Hayrat Neşriyat = Buna (bu güzel haslete) ise ancak sabredenler eriştirilir ve buna ancak (hayırdan yana) büyük bir nasîbi olanlar eriştirilir.
İbni Kesir = Bu, ancak sabredenlere vergidir. Ve buna ancak o büyük hazzı tadanlar kavuşturulur.
Kadri Çelik = Buna da sabredenlerden başkası kavuşturulamaz ve buna büyük bir pay sahibi olanlardan başkası da eriştirilemez.
Muhammed Esed = Ama (bu mazhariyet) sadece sıkıntıya karşı sabredenlere verilmiştir; yalnızca (faziletten) en büyük payı almış olanlara verilmiştir.
Mustafa İslamoğlu = Ne ki bu (meziyete) sadece sabırda direnenler ulaşabilir; yine buna, ancak kendisine büyük bir pay ayrılanlar ulaşabilir.
Ömer Nasuhi Bilmen = Ve bunu (böyle bir tavsiyeyi) sabredenlerden başkası telakki edemez ve bunu pek büyük bir nâsip sahibi olandan başkası kabul edip yüklenemez.

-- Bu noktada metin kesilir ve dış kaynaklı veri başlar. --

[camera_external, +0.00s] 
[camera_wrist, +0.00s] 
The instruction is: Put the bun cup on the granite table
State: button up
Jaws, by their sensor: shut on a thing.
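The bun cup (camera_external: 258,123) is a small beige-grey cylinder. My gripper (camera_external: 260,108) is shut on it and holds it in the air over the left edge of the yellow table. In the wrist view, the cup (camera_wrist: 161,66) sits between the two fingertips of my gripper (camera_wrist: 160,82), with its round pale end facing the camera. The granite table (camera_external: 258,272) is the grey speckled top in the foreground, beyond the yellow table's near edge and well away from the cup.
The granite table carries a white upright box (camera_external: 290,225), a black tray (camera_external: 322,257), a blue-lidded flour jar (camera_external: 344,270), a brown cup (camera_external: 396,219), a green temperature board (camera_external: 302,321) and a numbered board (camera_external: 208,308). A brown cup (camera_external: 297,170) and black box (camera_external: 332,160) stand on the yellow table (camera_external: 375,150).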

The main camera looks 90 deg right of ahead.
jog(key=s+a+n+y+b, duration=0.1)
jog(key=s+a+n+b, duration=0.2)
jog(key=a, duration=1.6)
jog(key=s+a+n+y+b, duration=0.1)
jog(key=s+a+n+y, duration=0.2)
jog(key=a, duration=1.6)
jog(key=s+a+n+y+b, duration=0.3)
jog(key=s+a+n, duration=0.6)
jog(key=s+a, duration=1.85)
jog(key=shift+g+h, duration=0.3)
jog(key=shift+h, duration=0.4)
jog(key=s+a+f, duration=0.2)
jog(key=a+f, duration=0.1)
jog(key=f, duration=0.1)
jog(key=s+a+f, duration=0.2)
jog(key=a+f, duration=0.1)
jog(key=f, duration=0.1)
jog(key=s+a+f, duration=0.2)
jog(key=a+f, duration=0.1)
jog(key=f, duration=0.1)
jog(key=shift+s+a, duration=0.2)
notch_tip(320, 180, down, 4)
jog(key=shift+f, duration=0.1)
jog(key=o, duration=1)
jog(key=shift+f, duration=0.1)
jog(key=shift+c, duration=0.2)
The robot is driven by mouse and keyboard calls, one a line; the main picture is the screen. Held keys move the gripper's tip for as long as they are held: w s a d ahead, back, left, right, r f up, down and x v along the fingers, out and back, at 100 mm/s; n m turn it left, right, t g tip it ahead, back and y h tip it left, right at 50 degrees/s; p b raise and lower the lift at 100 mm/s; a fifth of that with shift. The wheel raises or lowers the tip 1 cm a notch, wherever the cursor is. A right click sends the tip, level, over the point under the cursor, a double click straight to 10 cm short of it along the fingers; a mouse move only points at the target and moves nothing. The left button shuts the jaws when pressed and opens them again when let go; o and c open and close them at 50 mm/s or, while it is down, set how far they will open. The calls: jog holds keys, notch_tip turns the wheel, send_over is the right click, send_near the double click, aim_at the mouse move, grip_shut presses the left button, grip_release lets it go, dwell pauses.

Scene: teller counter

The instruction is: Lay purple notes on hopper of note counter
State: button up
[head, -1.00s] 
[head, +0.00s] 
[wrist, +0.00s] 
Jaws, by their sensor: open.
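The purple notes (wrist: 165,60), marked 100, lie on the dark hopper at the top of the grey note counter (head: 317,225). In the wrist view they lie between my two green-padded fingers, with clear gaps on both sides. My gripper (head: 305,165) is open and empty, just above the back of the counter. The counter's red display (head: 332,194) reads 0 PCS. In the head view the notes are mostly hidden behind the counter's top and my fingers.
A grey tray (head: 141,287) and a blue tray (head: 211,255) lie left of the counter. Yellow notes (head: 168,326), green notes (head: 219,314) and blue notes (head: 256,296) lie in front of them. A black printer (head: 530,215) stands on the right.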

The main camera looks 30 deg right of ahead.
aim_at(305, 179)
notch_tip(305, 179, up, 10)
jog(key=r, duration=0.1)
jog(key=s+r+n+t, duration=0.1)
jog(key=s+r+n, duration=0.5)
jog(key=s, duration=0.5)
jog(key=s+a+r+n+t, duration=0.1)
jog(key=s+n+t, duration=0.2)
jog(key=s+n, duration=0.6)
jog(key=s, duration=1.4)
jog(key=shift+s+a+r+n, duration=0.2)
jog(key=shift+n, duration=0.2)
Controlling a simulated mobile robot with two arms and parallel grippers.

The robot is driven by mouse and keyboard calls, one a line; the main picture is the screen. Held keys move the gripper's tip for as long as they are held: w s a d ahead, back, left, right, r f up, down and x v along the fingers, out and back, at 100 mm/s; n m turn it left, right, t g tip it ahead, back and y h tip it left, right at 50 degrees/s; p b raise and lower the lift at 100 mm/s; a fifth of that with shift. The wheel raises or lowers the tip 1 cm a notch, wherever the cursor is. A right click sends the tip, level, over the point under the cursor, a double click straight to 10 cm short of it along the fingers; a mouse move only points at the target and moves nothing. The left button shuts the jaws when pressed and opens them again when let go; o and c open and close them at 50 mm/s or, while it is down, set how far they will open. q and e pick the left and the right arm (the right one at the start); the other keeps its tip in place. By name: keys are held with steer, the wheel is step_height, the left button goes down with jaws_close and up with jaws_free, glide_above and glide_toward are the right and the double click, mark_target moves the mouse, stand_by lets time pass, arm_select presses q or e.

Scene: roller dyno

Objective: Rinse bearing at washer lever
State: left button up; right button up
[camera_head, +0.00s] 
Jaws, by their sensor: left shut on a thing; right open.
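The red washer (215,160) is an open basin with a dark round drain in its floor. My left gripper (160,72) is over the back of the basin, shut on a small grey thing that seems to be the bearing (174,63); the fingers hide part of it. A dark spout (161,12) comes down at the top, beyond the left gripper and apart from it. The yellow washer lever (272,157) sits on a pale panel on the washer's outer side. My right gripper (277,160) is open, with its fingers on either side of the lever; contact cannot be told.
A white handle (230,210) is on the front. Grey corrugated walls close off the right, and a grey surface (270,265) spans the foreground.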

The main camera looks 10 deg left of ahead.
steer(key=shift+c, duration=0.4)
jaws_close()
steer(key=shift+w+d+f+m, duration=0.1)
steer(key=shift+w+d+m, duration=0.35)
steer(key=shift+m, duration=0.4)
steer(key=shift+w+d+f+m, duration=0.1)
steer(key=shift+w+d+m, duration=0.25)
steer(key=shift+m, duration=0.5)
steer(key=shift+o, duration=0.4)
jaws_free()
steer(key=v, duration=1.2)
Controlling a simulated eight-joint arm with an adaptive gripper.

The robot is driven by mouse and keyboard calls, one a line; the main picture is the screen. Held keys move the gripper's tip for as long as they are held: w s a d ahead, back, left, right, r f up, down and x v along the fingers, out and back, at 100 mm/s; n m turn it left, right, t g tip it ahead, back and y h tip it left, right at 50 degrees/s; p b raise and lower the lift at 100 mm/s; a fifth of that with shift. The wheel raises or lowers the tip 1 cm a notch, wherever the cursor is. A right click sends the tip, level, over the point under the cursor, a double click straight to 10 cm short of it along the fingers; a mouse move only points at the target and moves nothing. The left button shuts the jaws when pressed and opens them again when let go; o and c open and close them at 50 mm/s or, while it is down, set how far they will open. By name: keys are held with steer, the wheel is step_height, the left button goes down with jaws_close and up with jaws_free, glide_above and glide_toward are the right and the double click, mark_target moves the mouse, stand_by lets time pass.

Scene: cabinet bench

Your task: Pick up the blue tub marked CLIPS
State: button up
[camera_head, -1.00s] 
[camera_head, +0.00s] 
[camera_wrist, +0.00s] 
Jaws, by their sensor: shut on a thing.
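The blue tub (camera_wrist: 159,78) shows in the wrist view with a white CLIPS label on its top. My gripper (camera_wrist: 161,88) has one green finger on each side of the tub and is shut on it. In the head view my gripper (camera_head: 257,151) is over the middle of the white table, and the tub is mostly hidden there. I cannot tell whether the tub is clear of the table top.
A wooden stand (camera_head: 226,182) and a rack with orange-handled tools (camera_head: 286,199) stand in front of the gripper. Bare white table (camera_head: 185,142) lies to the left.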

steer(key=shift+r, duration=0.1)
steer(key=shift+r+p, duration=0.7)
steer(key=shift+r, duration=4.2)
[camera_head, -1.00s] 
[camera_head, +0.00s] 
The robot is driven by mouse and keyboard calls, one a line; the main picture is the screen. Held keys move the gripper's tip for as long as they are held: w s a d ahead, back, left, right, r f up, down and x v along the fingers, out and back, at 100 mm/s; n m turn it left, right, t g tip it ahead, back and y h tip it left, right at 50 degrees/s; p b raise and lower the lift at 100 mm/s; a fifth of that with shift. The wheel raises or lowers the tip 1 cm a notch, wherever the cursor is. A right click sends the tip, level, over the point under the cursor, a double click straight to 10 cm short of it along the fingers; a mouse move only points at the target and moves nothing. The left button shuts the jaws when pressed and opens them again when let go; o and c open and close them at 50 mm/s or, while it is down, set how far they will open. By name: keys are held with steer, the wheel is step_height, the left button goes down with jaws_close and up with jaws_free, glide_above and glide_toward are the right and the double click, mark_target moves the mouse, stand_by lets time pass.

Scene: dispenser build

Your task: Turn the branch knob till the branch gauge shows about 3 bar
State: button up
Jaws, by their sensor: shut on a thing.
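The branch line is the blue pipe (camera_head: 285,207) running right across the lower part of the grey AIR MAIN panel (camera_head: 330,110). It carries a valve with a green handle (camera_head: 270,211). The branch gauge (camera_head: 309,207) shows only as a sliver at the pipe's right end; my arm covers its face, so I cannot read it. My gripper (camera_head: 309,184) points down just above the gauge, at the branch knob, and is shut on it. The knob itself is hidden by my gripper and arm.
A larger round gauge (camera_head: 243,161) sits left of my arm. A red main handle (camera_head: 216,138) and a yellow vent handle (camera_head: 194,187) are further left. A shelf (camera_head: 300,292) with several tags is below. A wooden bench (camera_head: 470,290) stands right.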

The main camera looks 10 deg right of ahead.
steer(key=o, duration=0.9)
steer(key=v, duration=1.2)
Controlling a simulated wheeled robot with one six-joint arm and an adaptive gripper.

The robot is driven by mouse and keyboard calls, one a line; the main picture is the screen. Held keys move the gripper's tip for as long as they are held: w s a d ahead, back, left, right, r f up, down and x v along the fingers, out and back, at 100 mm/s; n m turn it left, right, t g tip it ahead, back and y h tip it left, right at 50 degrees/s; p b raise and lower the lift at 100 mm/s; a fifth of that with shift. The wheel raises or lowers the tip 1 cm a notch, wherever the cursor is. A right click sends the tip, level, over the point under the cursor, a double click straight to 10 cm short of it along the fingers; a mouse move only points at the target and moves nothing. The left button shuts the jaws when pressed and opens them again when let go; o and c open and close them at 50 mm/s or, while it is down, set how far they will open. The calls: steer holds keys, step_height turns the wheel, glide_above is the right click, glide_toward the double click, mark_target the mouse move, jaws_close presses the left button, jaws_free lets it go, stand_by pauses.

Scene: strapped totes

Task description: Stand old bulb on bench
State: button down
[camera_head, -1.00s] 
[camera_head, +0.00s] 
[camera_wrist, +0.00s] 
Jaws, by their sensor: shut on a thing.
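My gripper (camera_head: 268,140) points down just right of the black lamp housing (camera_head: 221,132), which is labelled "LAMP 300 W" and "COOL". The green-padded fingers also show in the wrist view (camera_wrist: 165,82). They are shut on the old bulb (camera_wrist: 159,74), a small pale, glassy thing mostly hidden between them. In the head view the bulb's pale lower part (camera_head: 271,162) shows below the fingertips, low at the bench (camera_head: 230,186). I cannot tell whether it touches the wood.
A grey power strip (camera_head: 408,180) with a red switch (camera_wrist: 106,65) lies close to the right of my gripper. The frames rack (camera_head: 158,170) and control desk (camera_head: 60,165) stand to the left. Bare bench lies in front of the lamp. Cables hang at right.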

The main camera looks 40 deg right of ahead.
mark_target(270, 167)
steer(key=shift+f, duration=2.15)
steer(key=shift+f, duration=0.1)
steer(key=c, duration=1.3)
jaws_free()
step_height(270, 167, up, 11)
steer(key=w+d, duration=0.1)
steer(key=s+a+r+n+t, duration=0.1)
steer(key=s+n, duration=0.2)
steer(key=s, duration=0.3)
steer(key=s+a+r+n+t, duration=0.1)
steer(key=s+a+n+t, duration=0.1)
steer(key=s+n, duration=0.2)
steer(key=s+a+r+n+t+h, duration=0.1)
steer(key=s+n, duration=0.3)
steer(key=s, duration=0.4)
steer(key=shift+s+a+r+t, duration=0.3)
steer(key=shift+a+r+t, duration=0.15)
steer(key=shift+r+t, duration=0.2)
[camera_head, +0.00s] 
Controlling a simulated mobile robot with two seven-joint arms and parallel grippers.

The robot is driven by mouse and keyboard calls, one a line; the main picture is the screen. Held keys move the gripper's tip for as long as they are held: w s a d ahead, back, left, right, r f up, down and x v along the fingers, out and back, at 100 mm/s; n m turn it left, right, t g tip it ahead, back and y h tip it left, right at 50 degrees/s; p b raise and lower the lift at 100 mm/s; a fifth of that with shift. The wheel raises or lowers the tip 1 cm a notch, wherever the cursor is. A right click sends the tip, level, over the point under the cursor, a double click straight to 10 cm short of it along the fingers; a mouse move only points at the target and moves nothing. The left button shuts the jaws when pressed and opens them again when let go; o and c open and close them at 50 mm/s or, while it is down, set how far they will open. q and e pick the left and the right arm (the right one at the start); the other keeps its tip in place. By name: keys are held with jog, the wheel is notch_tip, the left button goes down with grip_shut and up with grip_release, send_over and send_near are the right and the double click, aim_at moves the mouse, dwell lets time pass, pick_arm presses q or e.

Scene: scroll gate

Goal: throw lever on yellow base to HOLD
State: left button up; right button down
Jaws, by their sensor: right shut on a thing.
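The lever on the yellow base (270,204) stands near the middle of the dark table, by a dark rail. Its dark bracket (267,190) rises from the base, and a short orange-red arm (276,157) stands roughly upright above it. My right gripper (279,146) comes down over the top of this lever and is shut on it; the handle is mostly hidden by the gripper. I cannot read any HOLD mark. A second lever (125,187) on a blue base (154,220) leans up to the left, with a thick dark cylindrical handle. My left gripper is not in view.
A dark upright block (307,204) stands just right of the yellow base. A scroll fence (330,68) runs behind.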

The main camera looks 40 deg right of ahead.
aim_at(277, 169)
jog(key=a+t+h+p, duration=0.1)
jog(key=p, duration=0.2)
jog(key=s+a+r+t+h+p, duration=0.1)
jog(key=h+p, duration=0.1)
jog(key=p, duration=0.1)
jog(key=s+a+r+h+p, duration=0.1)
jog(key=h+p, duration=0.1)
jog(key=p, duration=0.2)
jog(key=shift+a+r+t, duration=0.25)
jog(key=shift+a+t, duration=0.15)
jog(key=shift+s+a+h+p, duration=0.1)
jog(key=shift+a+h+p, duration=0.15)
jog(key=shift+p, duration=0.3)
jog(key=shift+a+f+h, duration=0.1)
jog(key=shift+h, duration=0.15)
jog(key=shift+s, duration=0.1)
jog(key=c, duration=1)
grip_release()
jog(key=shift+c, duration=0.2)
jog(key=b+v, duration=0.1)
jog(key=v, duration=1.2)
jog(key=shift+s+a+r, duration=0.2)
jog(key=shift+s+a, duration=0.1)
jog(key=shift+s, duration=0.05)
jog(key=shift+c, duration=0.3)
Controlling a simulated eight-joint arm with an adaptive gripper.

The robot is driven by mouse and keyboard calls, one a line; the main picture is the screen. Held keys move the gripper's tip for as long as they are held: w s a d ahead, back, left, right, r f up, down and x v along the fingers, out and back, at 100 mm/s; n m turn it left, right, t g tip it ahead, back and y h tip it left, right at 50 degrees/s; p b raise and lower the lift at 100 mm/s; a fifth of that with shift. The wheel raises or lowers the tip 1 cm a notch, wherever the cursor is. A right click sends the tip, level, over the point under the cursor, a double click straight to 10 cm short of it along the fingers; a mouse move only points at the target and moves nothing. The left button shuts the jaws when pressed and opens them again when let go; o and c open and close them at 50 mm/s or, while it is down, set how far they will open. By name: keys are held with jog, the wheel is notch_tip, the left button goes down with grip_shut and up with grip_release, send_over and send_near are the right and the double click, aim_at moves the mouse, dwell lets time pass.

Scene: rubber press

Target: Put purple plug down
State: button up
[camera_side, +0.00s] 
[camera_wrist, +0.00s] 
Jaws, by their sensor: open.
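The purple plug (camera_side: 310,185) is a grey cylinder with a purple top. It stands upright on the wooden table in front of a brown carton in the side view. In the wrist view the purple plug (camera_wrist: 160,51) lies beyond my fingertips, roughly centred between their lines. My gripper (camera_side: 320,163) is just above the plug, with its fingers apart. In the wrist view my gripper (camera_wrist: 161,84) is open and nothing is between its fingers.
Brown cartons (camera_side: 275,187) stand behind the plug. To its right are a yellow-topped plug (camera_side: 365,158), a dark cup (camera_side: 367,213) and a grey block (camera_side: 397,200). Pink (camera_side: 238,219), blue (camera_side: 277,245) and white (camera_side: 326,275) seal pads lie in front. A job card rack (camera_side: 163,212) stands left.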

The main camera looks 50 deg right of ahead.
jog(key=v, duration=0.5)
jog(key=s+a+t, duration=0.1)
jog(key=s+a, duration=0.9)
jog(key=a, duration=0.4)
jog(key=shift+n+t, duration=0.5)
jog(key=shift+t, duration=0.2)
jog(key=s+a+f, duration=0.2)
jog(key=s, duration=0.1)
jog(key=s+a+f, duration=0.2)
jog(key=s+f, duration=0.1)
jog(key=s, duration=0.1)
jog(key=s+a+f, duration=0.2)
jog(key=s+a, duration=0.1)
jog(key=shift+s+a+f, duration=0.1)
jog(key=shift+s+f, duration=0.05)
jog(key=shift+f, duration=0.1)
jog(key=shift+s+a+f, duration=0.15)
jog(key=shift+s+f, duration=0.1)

Ömer Öngüt = Buna (bu güzel haslete) ancak sabredenler kavuşturulur. Buna ancak büyük nasibi olan kimse eriştirilir.
Şaban Piriş = Buna sabredenlerden başkası ulaşamaz. Buna, büyük hazzı tadanlardan başkası ulaşamazlar.
Sadık Türkmen = Buna, sabreden kimselerden başkası kavuşamaz! Buna, iç huzuru olanlardan başkası kavuşamaz!
Seyyid Kutub = Bu haslete ancak sabredenler kavuşturulur. Buna ancak hayırda büyük pay sahibi olan kimse kavuşturulur.
Suat Yıldırım = Ama kötülüğe karşı iyilik hasleti, ancak sabredenlerin kârıdır, faziletten yana nasibi bol olanların kârıdır.
Süleyman Ateş = Bu (kötülüğü iyilikle savma olgunluğu)na ancak sabredenler kavuşturulur. Buna ancak büyük şansı olan kavuşturulur.
Tefhim-ul Kuran = Buna da, sabredenlerden başkası kavuşturulamaz. Ve buna, büyük bir pay sahibi olanlardan başkası da kavuşturulamaz.
Ümit Şimşek = Fakat buna ancak sabredenler erişir. Buna erişenler de büyük bir nasip sahibi olanlardır.
Yaşar Nuri Öztürk = Böyle bir tavra, sabredenlerden başkası ulaştırılmaz. Böyle bir tavra, büyük nasip sahibinden başkası ulaştırılmaz.
İskender Ali Mihr = Ona (kötülüğü iyilikle karşılama hasletine), sabredenlerden ve hazzul azîm (en büyük haz) sahiplerinden başkası ulaştırılmaz.
İlyas Yorulmaz = Bu başarıya, sabır ve inançla hareket edenlerden ve büyük bir istek ve arzuya sahip olanlardan başkası ulaşamaz.